--- OBJECTIVE ---
Return all of the data exactly as written, without the pictures.

--- RECORDED INFORMATION ---
== == ==

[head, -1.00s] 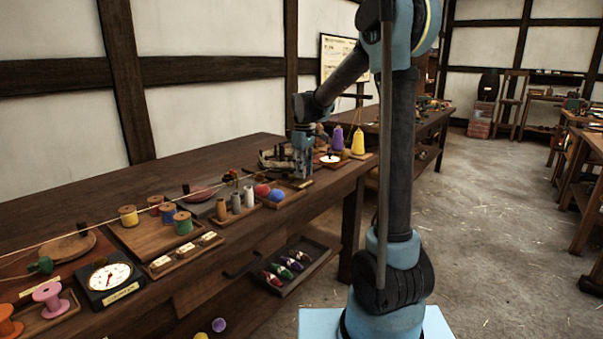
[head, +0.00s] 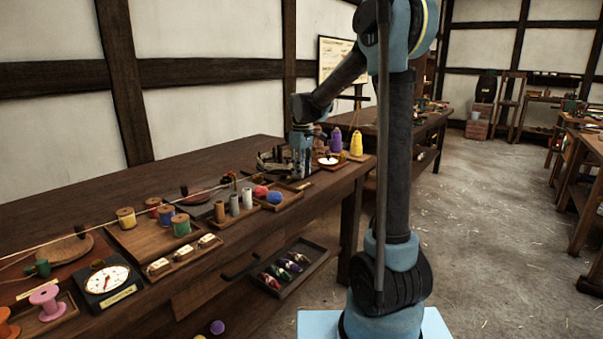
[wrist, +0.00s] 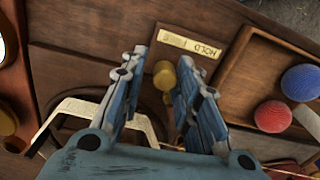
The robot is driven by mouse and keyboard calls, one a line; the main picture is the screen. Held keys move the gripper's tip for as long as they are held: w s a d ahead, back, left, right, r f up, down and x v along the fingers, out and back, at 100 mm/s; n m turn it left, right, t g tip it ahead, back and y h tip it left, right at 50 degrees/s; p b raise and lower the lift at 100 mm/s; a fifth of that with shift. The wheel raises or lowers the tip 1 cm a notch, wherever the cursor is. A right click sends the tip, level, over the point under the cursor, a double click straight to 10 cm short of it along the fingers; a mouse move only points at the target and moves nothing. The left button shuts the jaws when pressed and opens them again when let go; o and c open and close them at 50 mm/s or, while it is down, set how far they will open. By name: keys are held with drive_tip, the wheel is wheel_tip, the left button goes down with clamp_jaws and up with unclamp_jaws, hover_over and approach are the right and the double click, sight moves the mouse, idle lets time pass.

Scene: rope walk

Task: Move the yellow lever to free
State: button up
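The yellow lever (wrist: 164,76) shows in the wrist view as a rounded yellow knob beside a cream label (wrist: 189,44) reading HOLD. My gripper (wrist: 162,57) has its two blue fingers apart, one on each side of the knob. The knob is nearer the right finger, and a gap shows on its left; I cannot tell whether the right finger touches it. In the head view my gripper (head: 302,172) points down at the far part of the bench and hides the lever. No FREE label is readable.
A wooden tray (wrist: 238,88) with red and blue balls lies right of the lever. A pale curved piece (wrist: 95,107) lies left, partly under the fingers. In the head view the bench (head: 110,185) carries spools, a dial (head: 108,280) and a taut rope; purple and yellow cones (head: 356,143) stand beyond my gripper.

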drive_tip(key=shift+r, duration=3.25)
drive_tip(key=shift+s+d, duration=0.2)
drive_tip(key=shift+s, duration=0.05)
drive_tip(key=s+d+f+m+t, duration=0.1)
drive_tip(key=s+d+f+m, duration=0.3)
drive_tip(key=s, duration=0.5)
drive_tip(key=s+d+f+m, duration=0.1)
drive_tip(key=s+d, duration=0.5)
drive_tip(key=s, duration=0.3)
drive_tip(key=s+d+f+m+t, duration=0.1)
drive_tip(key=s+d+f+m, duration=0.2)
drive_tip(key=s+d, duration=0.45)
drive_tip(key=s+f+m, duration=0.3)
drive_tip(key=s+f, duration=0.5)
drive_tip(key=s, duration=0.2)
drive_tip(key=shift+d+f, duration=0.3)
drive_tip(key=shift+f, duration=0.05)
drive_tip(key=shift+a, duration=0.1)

== == ==

--- ANSWER BELOW ---
[head, -1.00s] 
[head, +0.00s] 
[wrist, +0.00s] 
The robot is driven by mouse and keyboard calls, one a line; the main picture is the screen. Held keys move the gripper's tip for as long as they are held: w s a d ahead, back, left, right, r f up, down and x v along the fingers, out and back, at 100 mm/s; n m turn it left, right, t g tip it ahead, back and y h tip it left, right at 50 degrees/s; p b raise and lower the lift at 100 mm/s; a fifth of that with shift. The wheel raises or lowers the tip 1 cm a notch, wherever the cursor is. A right click sends the tip, level, over the point under the cursor, a double click straight to 10 cm short of it along the fingers; a mouse move only points at the target and moves nothing. The left button shuts the jaws when pressed and opens them again when let go; o and c open and close them at 50 mm/s or, while it is down, set how far they will open. By name: keys are held with drive_tip, the wheel is wheel_tip, the left button goes down with clamp_jaws and up with unclamp_jaws, hover_over and approach are the right and the double click, sight moves the mouse, idle lets time pass.

Scene: rope walk

Task: Move the yellow lever to free
State: button up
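The yellow lever (wrist: 164,76) shows in the wrist view as a rounded yellow knob beside a cream label (wrist: 189,44) reading HOLD. My gripper (wrist: 162,57) has its two blue fingers apart, one on each side of the knob. The knob is nearer the right finger, and a gap shows on its left; I cannot tell whether the right finger touches it. In the head view my gripper (head: 302,172) points down at the far part of the bench and hides the lever. No FREE label is readable.
A wooden tray (wrist: 238,88) with red and blue balls lies right of the lever. A pale curved piece (wrist: 95,107) lies left, partly under the fingers. In the head view the bench (head: 110,185) carries spools, a dial (head: 108,280) and a taut rope; purple and yellow cones (head: 356,143) stand beyond my gripper.

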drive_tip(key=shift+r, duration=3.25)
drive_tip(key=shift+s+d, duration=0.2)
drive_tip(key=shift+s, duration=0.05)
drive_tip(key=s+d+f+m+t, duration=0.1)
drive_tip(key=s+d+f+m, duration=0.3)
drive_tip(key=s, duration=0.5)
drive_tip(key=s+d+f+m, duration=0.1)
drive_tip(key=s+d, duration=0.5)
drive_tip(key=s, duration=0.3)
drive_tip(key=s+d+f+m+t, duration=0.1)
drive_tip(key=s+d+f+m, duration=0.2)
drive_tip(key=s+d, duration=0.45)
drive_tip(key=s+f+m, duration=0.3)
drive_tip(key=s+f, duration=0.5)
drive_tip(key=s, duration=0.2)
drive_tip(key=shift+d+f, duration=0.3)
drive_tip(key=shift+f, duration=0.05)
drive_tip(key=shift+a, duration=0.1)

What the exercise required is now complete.